• **REQUIREMENT**: Locate each line of the material that contains "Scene", then return it.

+---+

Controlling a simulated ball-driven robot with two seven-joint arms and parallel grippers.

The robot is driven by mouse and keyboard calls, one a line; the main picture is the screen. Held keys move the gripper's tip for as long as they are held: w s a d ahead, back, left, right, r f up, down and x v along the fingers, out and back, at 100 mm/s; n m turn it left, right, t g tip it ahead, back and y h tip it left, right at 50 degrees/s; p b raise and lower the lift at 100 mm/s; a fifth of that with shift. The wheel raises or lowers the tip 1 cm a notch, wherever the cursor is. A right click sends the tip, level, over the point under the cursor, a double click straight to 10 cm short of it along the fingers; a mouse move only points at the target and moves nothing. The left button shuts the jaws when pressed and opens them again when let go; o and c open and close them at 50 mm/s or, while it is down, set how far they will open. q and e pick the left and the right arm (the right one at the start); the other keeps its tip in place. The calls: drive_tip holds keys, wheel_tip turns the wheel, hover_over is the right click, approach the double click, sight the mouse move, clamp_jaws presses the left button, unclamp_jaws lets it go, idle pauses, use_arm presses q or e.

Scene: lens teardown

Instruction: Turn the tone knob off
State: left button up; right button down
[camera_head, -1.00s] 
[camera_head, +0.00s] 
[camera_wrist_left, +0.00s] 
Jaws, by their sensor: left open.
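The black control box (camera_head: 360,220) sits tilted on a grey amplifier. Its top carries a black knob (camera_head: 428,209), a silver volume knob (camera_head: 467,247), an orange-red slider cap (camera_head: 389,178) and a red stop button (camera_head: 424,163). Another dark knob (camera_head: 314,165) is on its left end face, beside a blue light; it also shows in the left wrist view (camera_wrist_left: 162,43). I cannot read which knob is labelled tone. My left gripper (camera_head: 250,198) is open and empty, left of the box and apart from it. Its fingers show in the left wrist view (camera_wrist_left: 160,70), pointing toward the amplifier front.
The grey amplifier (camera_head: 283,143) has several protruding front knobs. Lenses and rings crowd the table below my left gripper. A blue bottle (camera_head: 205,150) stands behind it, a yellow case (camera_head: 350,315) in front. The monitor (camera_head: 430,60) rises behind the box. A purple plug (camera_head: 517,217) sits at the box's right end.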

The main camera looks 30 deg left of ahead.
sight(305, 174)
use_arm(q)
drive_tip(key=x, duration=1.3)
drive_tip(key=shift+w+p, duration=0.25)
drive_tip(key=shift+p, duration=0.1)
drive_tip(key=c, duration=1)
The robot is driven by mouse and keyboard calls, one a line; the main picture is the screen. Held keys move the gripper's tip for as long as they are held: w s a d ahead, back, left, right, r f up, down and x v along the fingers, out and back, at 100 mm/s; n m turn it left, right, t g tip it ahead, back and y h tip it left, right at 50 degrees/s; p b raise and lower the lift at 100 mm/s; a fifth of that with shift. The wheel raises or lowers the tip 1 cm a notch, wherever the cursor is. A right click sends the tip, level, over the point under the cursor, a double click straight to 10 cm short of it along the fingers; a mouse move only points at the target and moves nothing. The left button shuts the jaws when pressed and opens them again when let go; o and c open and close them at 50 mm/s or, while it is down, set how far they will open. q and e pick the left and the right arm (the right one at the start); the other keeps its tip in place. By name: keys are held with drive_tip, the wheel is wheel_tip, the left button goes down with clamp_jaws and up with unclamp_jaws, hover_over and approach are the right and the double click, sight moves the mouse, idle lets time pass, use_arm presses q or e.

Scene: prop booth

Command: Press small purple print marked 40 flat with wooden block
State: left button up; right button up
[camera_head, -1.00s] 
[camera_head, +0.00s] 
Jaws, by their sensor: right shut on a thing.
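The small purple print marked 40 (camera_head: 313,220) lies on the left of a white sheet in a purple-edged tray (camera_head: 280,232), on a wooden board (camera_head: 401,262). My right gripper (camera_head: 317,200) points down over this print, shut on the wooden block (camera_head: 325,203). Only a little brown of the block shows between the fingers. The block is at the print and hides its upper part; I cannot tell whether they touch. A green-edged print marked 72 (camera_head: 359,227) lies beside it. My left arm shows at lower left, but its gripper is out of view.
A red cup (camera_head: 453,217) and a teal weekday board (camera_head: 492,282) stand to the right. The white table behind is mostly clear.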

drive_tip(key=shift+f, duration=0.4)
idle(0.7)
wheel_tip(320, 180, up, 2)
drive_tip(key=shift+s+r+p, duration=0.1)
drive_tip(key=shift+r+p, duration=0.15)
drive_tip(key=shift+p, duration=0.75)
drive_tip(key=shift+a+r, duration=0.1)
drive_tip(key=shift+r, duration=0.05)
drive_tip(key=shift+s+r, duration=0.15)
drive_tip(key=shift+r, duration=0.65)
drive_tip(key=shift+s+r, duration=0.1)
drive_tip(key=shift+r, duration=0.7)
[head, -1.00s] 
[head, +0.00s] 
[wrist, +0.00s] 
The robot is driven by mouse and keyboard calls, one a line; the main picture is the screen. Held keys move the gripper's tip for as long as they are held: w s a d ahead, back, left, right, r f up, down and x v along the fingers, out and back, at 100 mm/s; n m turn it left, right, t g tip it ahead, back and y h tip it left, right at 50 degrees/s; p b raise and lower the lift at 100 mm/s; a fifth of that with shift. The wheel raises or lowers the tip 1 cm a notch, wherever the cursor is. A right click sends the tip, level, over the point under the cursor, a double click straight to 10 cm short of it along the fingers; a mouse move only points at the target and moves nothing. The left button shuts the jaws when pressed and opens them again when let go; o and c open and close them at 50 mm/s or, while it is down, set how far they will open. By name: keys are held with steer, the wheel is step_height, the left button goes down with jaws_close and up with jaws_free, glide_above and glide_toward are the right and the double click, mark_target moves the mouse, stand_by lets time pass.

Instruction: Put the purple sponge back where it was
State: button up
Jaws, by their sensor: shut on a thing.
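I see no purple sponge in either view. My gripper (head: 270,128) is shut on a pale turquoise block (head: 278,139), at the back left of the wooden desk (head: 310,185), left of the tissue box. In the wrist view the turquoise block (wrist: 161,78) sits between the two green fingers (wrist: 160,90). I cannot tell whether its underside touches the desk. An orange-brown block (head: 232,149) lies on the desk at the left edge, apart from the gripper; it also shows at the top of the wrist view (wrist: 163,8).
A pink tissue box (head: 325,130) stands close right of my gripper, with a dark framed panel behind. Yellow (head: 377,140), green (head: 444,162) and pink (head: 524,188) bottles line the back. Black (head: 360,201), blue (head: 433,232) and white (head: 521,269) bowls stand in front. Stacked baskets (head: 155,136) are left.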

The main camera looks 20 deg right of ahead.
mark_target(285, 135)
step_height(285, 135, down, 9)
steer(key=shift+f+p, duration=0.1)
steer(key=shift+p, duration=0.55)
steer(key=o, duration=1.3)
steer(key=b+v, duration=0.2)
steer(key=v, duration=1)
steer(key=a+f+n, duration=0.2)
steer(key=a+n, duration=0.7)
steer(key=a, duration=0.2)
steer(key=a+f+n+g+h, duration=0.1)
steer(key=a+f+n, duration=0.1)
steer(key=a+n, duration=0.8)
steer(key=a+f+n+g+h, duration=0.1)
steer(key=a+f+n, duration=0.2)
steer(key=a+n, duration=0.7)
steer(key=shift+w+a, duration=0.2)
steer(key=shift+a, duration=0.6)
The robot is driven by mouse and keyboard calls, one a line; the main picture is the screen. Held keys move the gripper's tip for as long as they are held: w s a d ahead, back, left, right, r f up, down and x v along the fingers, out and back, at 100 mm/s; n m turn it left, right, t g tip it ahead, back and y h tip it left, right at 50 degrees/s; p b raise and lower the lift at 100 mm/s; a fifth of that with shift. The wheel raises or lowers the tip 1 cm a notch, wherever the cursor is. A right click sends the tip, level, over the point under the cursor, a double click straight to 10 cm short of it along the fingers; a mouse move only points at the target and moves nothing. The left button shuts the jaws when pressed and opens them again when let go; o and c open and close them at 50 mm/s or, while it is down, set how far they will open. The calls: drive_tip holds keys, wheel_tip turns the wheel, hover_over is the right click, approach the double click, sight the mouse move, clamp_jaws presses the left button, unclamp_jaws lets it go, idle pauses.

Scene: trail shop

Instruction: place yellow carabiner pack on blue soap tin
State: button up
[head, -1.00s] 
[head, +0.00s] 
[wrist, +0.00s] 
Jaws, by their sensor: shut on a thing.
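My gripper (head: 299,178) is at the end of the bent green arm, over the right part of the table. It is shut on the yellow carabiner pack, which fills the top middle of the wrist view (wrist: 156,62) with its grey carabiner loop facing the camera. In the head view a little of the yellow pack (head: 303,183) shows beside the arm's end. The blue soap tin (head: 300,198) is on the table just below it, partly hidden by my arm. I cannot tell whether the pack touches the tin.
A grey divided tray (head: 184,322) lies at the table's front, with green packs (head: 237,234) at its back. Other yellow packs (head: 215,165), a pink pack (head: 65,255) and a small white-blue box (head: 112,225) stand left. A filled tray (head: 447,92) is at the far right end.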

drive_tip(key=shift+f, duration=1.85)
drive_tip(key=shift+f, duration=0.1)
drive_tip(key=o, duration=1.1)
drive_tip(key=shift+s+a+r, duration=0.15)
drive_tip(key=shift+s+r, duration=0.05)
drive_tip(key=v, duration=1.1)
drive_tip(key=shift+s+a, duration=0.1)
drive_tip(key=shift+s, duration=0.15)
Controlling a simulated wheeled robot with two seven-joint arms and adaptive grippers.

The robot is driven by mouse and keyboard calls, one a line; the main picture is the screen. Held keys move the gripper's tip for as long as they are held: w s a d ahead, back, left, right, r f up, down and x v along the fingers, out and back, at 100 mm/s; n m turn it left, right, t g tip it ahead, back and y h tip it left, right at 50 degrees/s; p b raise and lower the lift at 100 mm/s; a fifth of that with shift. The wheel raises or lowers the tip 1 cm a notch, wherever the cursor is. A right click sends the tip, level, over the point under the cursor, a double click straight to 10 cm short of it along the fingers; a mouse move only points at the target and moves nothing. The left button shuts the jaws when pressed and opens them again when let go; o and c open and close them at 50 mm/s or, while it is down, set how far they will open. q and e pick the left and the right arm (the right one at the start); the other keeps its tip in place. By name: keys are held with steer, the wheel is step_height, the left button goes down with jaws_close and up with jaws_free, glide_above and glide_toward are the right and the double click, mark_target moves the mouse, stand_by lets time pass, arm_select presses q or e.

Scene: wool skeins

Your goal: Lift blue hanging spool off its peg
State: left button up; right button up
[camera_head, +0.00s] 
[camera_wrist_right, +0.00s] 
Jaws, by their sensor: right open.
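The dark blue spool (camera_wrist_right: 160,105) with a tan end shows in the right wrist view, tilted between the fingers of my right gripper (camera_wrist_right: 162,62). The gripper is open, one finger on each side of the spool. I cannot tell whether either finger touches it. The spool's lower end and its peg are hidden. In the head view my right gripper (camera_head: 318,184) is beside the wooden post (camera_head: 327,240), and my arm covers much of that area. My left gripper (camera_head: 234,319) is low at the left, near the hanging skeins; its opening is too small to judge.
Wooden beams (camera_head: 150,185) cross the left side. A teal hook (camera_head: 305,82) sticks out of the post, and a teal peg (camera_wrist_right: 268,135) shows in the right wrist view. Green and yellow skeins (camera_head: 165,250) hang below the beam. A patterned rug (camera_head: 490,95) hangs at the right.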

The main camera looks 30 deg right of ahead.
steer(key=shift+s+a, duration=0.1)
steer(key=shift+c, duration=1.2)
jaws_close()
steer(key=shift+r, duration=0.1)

+---+

• **THE SOLUTION**:
Scene: lens teardown
Scene: prop booth
Scene: trail shop
Scene: wool skeins

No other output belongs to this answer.